**What this task involves**
Pictures do not belong in the copy. Write out exactly the lines from the one containing "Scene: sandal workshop" through the end of the data.

════════════════════

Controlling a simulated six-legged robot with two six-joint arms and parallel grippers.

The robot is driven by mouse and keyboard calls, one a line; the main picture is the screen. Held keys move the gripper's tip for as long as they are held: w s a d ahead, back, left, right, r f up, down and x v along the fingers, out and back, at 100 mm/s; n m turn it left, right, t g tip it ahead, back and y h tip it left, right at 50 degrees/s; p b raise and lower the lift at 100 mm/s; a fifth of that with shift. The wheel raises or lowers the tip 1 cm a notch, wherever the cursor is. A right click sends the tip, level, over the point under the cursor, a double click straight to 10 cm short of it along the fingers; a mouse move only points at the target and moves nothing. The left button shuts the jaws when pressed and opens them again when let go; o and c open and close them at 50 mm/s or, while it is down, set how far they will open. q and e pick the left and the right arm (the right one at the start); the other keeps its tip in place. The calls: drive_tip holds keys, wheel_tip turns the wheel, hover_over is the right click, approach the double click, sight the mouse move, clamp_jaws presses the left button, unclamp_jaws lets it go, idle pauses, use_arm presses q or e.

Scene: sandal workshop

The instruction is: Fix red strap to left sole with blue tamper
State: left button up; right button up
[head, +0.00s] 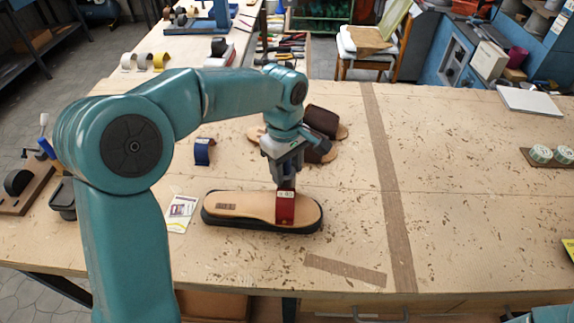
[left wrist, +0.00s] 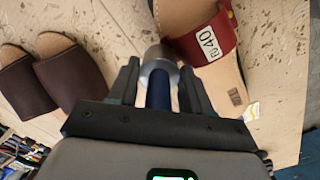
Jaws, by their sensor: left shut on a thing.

════════════════════

**The output**
Scene: sandal workshop

The instruction is: Fix red strap to left sole with blue tamper
State: left button up; right button up
[head, +0.00s] 
[left wrist, +0.00s] 
Jaws, by their sensor: left shut on a thing.

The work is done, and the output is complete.